Der falsche Enkel Stefan
Prozess: Vor dem Landgericht Essen ist ein 34-Jähriger angeklagt, ältere Menschen um ihre Ersparnisse gebracht zu haben. Von einer Sprockhövelerin (86) ergaunerte er 2500 Euro.
Sprockhövel/Essen. Sehr systematisch ging eine Bande vor, die von Juli 2006 bis März 2007 in NRW und Niedersachsen mit dem so genannten Enkeltrick auf Opferjagd ging. Am 23. März vergangenen Jahres schlug sie auch in Sprockhövel zu und brachte dort eine 86 Jahre Frau um 2500 Euro, die sie im Haus hatte. Ein Bandenmitglied, ein 34-Jähriger aus Leipzig, sitzt nun auf der Anklagebank des Landgerichts Essen.
Der Angeklagte, deutscher Angehöriger einer ethnischen Minderheit, hat am ersten Prozesstag ein Geständnis abgelegt. In zehn von 109 Fällen, die sich von Osnabrück über Ostwestfalen bis an den Niederrhein ziehen, wurden ältere Menschen um ihre Ersparnisse gebracht, insgesamt 75000 Euro.
Gegenüber der 86-jährigen Sprockhövelerin hatte sich der 34-Jährige am Telefon als "Enkel Stefan" ausgegeben. Er brauche ganz dringend 30 000 Euro für einen Autokauf, appellierte er an die Hilfsbereitschaft der alten Dame. In dem Glauben, dass tatsächlich ihr Enkel am anderen Ende der Telefonleitung sei, antwortete die Frau, sie habe höchstens 2500Euro im Haus.

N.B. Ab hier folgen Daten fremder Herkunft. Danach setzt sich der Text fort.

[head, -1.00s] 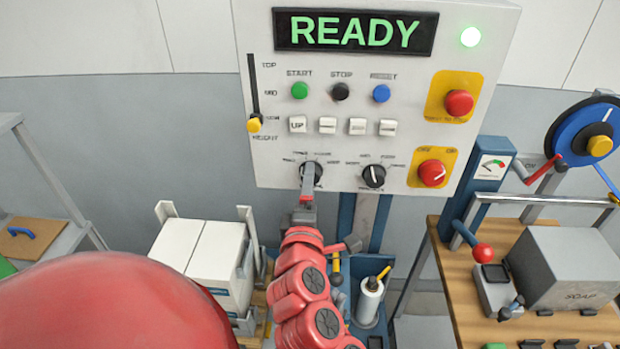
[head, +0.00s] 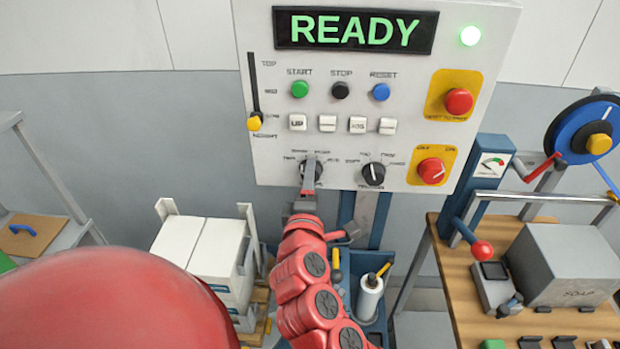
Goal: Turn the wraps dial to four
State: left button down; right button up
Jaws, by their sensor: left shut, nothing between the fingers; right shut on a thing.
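Two black dials sit at the bottom of the control panel (head: 262,110). The left dial (head: 319,176) is mostly covered by my right gripper (head: 310,167), which is shut on its knob from below. The pointer on that dial is hidden, and the small lettering around it is too blurred to read, so I cannot tell its setting or confirm the wraps label. The right dial (head: 374,174) is uncovered, with a white pointer line. My left gripper is not in view; a large red part of my own body fills the lower left.
The display (head: 354,31) reads READY beside a lit green lamp (head: 471,36). Start (head: 300,90), stop (head: 340,91) and reset (head: 381,92) buttons sit above the dials. A red knob (head: 431,171) is right of the dials. A wooden bench (head: 450,285) holds a grey SOAP box (head: 567,265).

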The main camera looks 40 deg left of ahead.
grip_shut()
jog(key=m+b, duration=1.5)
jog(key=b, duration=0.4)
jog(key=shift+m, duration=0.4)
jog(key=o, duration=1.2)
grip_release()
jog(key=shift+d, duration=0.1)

Der Anrufer forderte das Opfer dreist auf, sich in den Autobus zu setzen, nach Wuppertal-Oberbarmen zu fahren und sich dort mit ihm zu treffen, um gemeinsam zur Sparkasse Wuppertal zu gehen und die Summe vom Konto abzuheben. Als die Frau dies ablehnte, legte der Anrufer auf.
Doch damit war die 86-Jährige den Betrüger keineswegs los. Kurze Zeit später rief er erneut an und gaukelte vor, dass sich der Autoverkäufer mit einer Anzahlung von 2500 Euro zufrieden gebe. Die Sprockhövelerin solle alles Geld in der Wohnung zusammensuchen, die Barschaft in einen Umschlag packen und sich damit an die Straße stellen. Es käme ein Mitarbeiter des Autohauses vorbei, um das Geld in Empfang zu nehmen.
Genauso geschah es. Bei dem Geldabholer handelte es sich um einen Mann, der von der Bande angesprochen und mit dem "Kurierdienst" beauftragt worden war. Eingeweiht war er in die Machenschaften nicht. Er bekam 150 Euro für den Abholdienst.
Die Beute teilten die Bandenmitglieder unter sich auf. Ob er sich denn keine Gedanken darüber gemacht habe, dass er die alten Leute um ihre Notgroschen gebracht hat, wollte Richter Knut-Henning Staake vom Angeklagten wissen. Nein, antwortete der 34-Jährige, der nie eine Schule besucht hat. "Ich brauchte Geld. Ich hab’ das meistens ausgegeben, war viel im Casino."
Verurteilt: Ein Mittäter des jetzt in Essen angeklagten 34-Jährigen ist bereits vor dem Landgericht Arnsberg zu sechseinhalb Jahren Haft verurteilt worden. Sein ebenfalls in Verdacht stehender Bruder ist noch flüchtig.
Strafbegrenzung: Weil er ein Geständnis abgelegt hat, wurde dem 34-Jährigen zugesagt, dass das Strafmaß sechs Jahre nicht überschreiten werde.
Opfersuche: Ihre potenziellen Opfer fanden die Täter laut Gericht über eine CD-Rom mit Telefonnummern. Gesucht wurde dort nach Vornamen, die auf ein höheres Alter schließen ließen, wie etwa Anna oder Marie.